> _Items_
════

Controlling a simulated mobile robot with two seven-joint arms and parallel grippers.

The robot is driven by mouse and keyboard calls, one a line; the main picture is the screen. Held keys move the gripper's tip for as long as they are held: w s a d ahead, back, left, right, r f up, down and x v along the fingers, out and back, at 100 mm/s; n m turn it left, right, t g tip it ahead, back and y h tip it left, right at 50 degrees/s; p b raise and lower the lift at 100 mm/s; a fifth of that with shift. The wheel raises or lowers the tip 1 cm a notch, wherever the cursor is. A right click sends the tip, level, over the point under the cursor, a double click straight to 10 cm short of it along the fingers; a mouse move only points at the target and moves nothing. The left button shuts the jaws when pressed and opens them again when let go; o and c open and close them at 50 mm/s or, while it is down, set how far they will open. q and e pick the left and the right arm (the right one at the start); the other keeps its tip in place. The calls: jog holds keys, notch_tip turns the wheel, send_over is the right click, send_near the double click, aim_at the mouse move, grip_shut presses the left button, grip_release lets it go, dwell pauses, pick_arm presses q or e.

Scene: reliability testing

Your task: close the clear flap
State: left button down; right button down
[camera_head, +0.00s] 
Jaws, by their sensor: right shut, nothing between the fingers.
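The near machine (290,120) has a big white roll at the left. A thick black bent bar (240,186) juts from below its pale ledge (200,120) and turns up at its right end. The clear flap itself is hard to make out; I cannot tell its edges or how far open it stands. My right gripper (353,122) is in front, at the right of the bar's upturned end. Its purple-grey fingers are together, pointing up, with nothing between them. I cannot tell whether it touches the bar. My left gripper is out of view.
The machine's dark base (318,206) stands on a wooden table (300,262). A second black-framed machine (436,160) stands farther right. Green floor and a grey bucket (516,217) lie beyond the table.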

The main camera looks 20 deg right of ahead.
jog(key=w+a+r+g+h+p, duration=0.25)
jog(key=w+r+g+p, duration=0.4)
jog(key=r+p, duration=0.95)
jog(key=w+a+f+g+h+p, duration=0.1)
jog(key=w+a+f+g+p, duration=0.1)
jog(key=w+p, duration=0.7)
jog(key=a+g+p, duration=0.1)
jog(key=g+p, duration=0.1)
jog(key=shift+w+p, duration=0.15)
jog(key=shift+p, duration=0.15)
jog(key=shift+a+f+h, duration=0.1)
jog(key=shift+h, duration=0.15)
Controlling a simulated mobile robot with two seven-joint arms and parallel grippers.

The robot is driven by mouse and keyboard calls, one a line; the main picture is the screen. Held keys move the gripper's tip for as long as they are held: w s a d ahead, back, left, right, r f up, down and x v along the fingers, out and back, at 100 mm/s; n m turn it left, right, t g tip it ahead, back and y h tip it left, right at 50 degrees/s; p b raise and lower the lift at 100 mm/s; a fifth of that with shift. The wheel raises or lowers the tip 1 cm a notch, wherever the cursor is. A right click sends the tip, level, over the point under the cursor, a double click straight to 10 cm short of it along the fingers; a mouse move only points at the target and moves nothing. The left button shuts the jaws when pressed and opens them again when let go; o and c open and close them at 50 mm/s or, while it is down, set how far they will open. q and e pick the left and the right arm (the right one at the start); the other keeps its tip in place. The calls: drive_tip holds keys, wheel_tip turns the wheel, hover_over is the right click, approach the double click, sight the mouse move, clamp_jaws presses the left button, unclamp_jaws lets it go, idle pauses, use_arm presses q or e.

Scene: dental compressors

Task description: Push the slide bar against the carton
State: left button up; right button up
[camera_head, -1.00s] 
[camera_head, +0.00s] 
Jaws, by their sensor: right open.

════

> _Task description_
Show each line in the entries that holds the string "State".

> _Task output_
State: left button down; right button down
State: left button up; right button up

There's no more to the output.